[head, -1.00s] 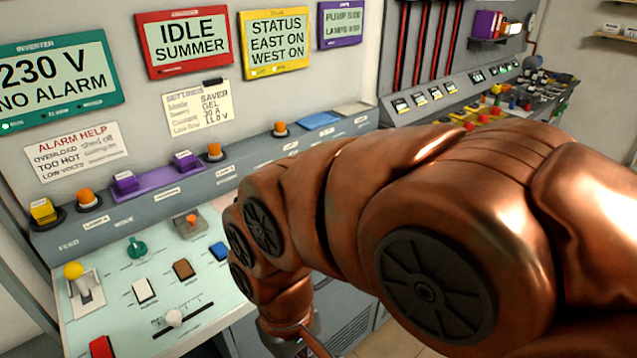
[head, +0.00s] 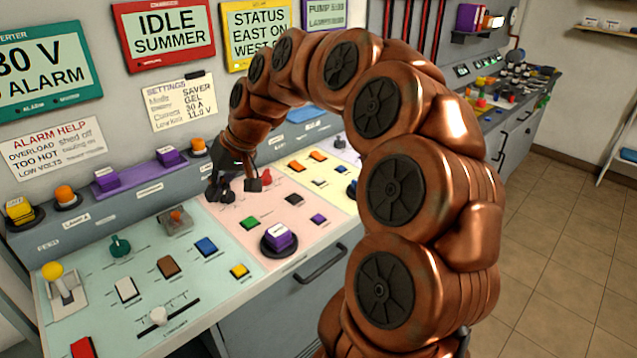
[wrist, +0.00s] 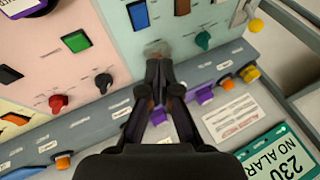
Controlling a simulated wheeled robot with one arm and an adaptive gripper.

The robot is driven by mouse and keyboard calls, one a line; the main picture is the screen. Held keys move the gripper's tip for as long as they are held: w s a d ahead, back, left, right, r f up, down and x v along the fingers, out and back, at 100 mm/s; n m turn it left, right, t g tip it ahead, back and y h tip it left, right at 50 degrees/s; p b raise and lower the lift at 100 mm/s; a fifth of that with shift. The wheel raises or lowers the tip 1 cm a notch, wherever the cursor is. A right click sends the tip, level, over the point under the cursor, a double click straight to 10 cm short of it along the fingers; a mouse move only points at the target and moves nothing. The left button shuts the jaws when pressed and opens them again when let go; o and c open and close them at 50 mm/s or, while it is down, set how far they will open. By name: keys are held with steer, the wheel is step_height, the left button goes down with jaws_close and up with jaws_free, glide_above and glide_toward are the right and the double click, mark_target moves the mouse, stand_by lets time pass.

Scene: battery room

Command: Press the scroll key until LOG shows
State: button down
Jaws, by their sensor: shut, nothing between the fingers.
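My gripper (head: 228,188) hangs over the upper left part of the pink panel (head: 240,212) in the head view. In the wrist view my gripper (wrist: 160,66) is shut and empty, its fingertips near the grey square switch with an orange top. I cannot tell which key is the scroll key; the small labels are unreadable. The red display (head: 166,33) reads IDLE SUMMER. The yellow display (head: 258,35) reads STATUS, EAST ON, WEST partly hidden by my arm. The teal display (head: 45,70) shows part of 230 V NO ALARM. The purple display (head: 322,14) is partly hidden.
A purple key (head: 279,237) on a round black base stands at the pink panel's front. The green panel (head: 190,290) carries a yellow-topped lever (head: 56,276), a slider (head: 158,315) and coloured keys. Orange and purple buttons line the ledge (head: 130,200) behind. Tiled floor is clear at right.

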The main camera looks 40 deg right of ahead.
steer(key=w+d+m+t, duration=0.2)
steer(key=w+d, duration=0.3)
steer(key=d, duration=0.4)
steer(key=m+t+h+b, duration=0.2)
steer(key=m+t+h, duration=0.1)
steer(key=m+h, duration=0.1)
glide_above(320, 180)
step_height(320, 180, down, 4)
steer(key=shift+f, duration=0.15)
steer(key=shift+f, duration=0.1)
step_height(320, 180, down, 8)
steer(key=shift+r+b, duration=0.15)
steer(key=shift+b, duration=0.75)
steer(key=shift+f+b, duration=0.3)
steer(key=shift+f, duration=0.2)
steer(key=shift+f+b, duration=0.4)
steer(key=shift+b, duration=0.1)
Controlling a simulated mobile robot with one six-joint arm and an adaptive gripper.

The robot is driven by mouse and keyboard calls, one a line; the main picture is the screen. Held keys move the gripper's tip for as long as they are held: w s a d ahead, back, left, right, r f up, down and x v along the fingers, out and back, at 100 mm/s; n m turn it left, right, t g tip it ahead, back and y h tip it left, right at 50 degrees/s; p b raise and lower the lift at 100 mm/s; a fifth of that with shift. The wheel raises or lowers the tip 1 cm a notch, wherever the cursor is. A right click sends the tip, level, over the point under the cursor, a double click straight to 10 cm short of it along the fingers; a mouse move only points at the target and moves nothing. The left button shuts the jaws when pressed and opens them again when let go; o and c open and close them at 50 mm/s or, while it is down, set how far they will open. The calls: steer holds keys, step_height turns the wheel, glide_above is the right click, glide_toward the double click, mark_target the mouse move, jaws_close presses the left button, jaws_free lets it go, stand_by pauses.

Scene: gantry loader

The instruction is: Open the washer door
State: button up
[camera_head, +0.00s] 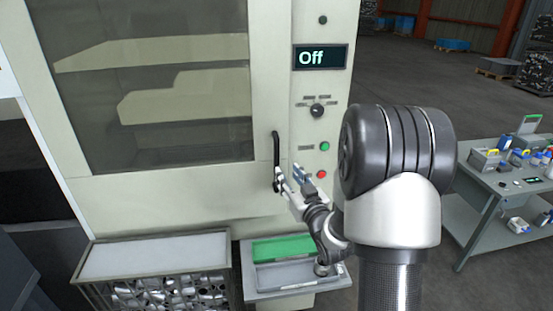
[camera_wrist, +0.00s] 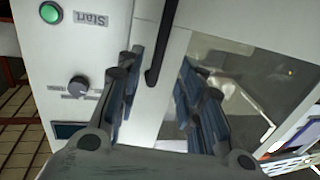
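The washer door (camera_head: 215,175) is a pale panel with a large dark window, and it looks closed. Its black vertical handle (camera_head: 276,148) is on the door's right edge. My gripper (camera_head: 287,179) is at the handle's lower end in the head view. In the wrist view the handle (camera_wrist: 163,40) runs down into the gap between the two fingers of my gripper (camera_wrist: 158,70). The fingers are spread, with a visible gap on both sides of the handle. Whether the fingertips reach past the handle is hard to tell.
A control panel right of the door has an "Off" display (camera_head: 320,57), a knob (camera_head: 317,110), a green button (camera_head: 325,146) and a red button (camera_head: 321,174). Below stand a metal bin (camera_head: 155,255) and a tray with a green part (camera_head: 283,248). A worktable (camera_head: 480,205) stands right.

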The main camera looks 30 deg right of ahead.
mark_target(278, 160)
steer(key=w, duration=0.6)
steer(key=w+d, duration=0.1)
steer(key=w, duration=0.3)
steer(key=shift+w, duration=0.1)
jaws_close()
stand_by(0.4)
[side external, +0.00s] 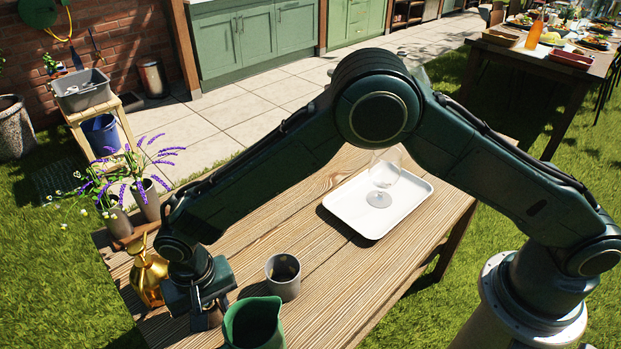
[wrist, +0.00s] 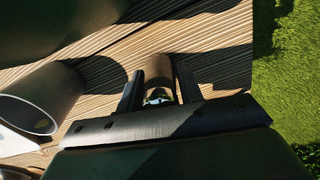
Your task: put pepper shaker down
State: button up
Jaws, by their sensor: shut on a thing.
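The pepper shaker (wrist: 158,76) is a small brownish cylinder with a shiny metal part facing the camera, between the two dark fingers in the wrist view. My gripper (wrist: 160,88) is shut on it. In the side view my gripper (side external: 204,308) points down, low over the near left end of the wooden table (side external: 280,212). A small brown part of the shaker (side external: 208,319) shows under it there; the rest is hidden by the fingers. I cannot tell whether its base touches the wood.
A grey cup (side external: 283,277) and a green pitcher (side external: 253,324) stand close on the right. A brass watering can (side external: 148,271) is close on the left, flower pots (side external: 146,202) behind. A white tray (side external: 354,220) holds a glass (side external: 381,181). Wood between cup and tray is clear.

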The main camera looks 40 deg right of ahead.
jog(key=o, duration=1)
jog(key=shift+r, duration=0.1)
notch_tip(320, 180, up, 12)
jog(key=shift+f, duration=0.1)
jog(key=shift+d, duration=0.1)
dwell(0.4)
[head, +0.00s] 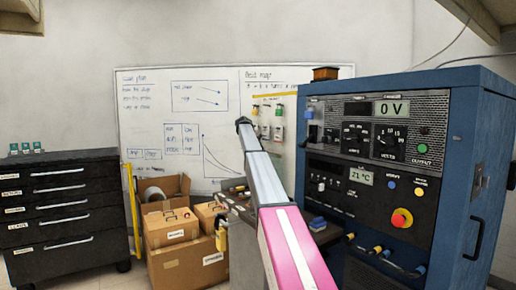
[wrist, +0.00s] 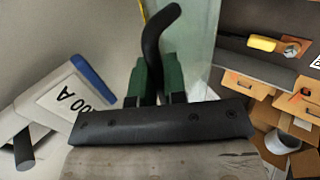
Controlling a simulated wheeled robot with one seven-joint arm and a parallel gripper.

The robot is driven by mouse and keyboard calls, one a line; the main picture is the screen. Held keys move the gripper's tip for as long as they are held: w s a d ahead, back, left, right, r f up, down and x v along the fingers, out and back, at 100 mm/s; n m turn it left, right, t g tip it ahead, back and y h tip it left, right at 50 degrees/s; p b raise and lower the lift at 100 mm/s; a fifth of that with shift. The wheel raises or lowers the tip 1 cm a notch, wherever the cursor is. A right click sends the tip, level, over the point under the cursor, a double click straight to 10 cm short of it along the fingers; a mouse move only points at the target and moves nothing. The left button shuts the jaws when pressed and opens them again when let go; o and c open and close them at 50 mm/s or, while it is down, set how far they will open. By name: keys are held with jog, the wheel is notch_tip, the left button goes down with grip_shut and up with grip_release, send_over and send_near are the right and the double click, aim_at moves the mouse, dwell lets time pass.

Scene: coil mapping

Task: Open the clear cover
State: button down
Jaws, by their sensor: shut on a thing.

────────────────────

Your answer should be only a number: how many lines of the data above contain the string "Controlling"?

_FINAL RESULT_: 3